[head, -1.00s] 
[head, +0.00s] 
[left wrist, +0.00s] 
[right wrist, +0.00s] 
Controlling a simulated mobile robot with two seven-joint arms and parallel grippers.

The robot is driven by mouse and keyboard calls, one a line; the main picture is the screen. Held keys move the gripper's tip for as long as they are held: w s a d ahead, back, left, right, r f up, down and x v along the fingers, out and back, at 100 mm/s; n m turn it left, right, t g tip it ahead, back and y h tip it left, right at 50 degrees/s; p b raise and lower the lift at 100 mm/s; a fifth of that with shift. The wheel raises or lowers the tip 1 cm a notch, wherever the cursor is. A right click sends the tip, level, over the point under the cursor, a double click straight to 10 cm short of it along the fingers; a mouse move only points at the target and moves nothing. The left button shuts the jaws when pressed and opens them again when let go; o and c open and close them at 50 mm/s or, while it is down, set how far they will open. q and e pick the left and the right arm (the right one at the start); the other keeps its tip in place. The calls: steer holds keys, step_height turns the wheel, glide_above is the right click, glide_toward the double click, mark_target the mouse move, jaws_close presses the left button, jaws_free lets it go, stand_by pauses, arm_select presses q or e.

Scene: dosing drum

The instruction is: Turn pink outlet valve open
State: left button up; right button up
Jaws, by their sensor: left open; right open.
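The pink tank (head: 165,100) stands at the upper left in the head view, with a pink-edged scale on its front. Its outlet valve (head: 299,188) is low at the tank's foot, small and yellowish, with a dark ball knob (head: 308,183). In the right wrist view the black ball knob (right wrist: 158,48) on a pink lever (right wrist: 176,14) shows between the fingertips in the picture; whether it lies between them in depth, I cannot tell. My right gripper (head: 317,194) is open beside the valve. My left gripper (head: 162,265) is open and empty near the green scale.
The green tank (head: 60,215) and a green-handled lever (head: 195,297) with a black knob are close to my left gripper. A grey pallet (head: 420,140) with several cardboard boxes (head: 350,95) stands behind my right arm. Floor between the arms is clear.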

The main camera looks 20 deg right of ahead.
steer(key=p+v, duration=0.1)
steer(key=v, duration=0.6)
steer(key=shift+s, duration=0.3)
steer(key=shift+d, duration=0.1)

.....

> [DESCRIPTION OF THE TASK]
All of the data needs to be printed once more, exactly.

> [TASK OUTPUT]
[head, -1.00s] 
[head, +0.00s] 
[left wrist, +0.00s] 
[right wrist, +0.00s] 
Controlling a simulated mobile robot with two seven-joint arms and parallel grippers.

The robot is driven by mouse and keyboard calls, one a line; the main picture is the screen. Held keys move the gripper's tip for as long as they are held: w s a d ahead, back, left, right, r f up, down and x v along the fingers, out and back, at 100 mm/s; n m turn it left, right, t g tip it ahead, back and y h tip it left, right at 50 degrees/s; p b raise and lower the lift at 100 mm/s; a fifth of that with shift. The wheel raises or lowers the tip 1 cm a notch, wherever the cursor is. A right click sends the tip, level, over the point under the cursor, a double click straight to 10 cm short of it along the fingers; a mouse move only points at the target and moves nothing. The left button shuts the jaws when pressed and opens them again when let go; o and c open and close them at 50 mm/s or, while it is down, set how far they will open. q and e pick the left and the right arm (the right one at the start); the other keeps its tip in place. The calls: steer holds keys, step_height turns the wheel, glide_above is the right click, glide_toward the double click, mark_target the mouse move, jaws_close presses the left button, jaws_free lets it go, stand_by pauses, arm_select presses q or e.

Scene: dosing drum

The instruction is: Turn pink outlet valve open
State: left button up; right button up
Jaws, by their sensor: left open; right open.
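The pink tank (head: 165,100) stands at the upper left in the head view, with a pink-edged scale on its front. Its outlet valve (head: 299,188) is low at the tank's foot, small and yellowish, with a dark ball knob (head: 308,183). In the right wrist view the black ball knob (right wrist: 158,48) on a pink lever (right wrist: 176,14) shows between the fingertips in the picture; whether it lies between them in depth, I cannot tell. My right gripper (head: 317,194) is open beside the valve. My left gripper (head: 162,265) is open and empty near the green scale.
The green tank (head: 60,215) and a green-handled lever (head: 195,297) with a black knob are close to my left gripper. A grey pallet (head: 420,140) with several cardboard boxes (head: 350,95) stands behind my right arm. Floor between the arms is clear.

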The main camera looks 20 deg right of ahead.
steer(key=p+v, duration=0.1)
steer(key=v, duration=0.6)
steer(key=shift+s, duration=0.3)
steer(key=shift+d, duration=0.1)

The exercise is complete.